Avant même que le mérite des diverses poursuites intentées contre le propriétaire de l’immeuble incendié dans le Vieux-Port de Montréal en 2023 puisse être entendu, le tribunal devra déterminer si l’assureur a raison de nier la couverture en responsabilité civile et de déclarer que la police du propriétaire de l’immeuble est nulle ab initio.
Le 16 mars 2023, l’incendie de cet édifice situé au 224, place d’Youville à Montréal, a entraîné la mort de sept personnes. Les victimes avaient loué des unités via la plateforme de location à court terme Airbnb.
Dès le mois de septembre 2023, l’assureur des Souscripteurs du Lloyd’s informe le propriétaire, Émile Benamor, de l’annulation ab initio de la police d’assurance souscrite pour sa responsabilité civile souscrite et ses biens, dont l’immeuble incendié.
En juin 2024, M. Benamor entame des procédures contre les Lloyd’s et d’autres assureurs en leur réclamant des dommages vu l’annulation de la couverture. Sa poursuite est présentée comme le dossier « Lloyd’s-245 » dans la présente requête.
En septembre 2024, deux poursuites intentées par les familles de victimes contre le propriétaire immobilier de même que deux autres procédures sont réunies pour être instruites en même temps et jugées sur la même preuve. La Ville de Montréal est aussi défenderesse dans les quatre dossiers réunis.

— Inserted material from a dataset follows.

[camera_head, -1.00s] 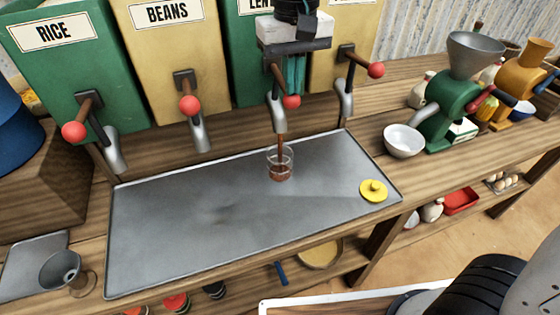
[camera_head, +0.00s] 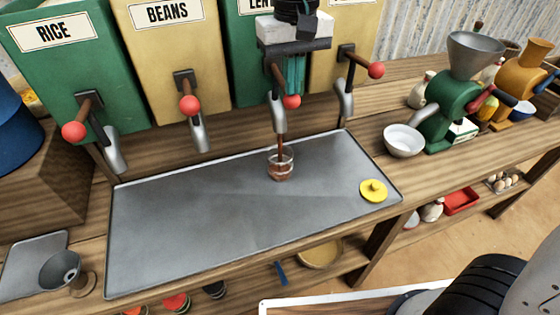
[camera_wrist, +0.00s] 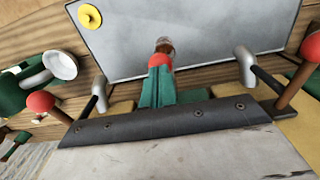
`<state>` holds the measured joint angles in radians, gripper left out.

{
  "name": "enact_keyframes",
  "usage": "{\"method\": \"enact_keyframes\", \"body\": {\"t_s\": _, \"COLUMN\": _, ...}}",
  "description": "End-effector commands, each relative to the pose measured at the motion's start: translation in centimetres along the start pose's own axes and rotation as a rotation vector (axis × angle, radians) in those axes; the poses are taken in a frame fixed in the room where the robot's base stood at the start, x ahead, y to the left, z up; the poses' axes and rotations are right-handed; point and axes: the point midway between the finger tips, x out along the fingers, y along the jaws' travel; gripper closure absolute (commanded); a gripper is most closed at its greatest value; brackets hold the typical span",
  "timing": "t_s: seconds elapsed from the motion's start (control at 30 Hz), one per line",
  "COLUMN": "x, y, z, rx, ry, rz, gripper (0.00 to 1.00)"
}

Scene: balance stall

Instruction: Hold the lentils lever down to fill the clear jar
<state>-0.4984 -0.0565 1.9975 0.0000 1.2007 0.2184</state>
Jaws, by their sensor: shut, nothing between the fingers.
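The lentils lever ends in a red ball (camera_head: 291,101) and is tilted down. My gripper (camera_head: 293,90) has its teal fingers shut and empty, tips against or just above the ball. In the wrist view, the fingers (camera_wrist: 157,88) end right at the red ball (camera_wrist: 160,62). A brown-red stream of lentils runs from the metal spout (camera_head: 279,116) into the clear jar (camera_head: 281,163). The jar stands upright on the grey metal tray (camera_head: 200,225), under the spout, with lentils in its lower part. My gripper partly hides the lentils bin's label.
A yellow lid (camera_head: 373,190) lies on the tray right of the jar. The beans lever (camera_head: 190,105) and another red-balled lever (camera_head: 376,69) flank my gripper. A white bowl (camera_head: 404,140) sits by the green grinder (camera_head: 450,115). The tray's left half is clear.

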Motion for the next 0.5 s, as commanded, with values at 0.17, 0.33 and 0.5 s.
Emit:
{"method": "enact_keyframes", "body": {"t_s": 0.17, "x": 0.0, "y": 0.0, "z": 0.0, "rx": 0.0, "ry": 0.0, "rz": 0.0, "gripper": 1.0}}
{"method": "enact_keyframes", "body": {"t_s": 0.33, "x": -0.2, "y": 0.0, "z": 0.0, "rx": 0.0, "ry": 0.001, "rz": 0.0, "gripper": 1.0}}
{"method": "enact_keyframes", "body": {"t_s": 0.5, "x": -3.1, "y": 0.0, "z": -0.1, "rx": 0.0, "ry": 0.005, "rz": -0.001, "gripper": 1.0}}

En janvier 2025, le propriétaire produit une demande Wellington dans le cadre de l’instance jointe et réclame que le tribunal ordonne à Lloyd’s de prendre fait et cause pour assumer sa défense dans deux de ces litiges. La requête est entendue les 15 et 16 mai dernier par le juge David Roberge, de la Cour supérieure du Québec.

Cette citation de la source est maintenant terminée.